# START OF INFORMATION PROVIDED

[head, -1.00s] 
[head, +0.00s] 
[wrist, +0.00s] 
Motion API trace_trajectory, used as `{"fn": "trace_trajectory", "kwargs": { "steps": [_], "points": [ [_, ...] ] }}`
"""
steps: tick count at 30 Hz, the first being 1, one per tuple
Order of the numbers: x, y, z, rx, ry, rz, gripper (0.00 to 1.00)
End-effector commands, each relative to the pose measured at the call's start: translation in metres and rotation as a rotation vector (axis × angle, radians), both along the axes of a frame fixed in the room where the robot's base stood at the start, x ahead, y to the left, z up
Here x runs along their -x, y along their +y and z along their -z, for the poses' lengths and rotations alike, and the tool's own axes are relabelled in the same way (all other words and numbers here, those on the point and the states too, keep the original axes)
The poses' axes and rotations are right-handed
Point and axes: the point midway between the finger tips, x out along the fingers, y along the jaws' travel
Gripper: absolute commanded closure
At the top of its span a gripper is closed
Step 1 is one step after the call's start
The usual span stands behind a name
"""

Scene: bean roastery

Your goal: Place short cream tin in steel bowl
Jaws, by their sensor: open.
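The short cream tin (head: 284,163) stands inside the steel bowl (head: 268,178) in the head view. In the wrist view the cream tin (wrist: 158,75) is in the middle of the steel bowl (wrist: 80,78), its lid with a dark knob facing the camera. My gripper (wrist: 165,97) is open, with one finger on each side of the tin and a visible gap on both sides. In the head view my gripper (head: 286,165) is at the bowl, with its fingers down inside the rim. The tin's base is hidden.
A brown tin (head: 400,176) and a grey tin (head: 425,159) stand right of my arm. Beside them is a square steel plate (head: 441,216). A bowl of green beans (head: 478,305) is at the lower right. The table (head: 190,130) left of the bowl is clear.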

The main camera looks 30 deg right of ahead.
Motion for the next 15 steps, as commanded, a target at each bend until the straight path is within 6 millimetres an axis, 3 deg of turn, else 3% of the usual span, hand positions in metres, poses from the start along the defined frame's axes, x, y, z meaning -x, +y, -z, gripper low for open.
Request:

# END OF INFORMATION PROVIDED

• [PROBLEM TO SOLVE]: Print only the lines from the top of the data above down to the line holding "Point and axes: the", inclusive.

• [FINISHED ANSWER]:
[head, -1.00s] 
[head, +0.00s] 
[wrist, +0.00s] 
Motion API trace_trajectory, used as `{"fn": "trace_trajectory", "kwargs": { "steps": [_], "points": [ [_, ...] ] }}`
"""
steps: tick count at 30 Hz, the first being 1, one per tuple
Order of the numbers: x, y, z, rx, ry, rz, gripper (0.00 to 1.00)
End-effector commands, each relative to the pose measured at the call's start: translation in metres and rotation as a rotation vector (axis × angle, radians), both along the axes of a frame fixed in the room where the robot's base stood at the start, x ahead, y to the left, z up
Here x runs along their -x, y along their +y and z along their -z, for the poses' lengths and rotations alike, and the tool's own axes are relabelled in the same way (all other words and numbers here, those on the point and the states too, keep the original axes)
The poses' axes and rotations are right-handed
Point and axes: the point midway between the finger tips, x out along the fingers, y along the jaws' travel

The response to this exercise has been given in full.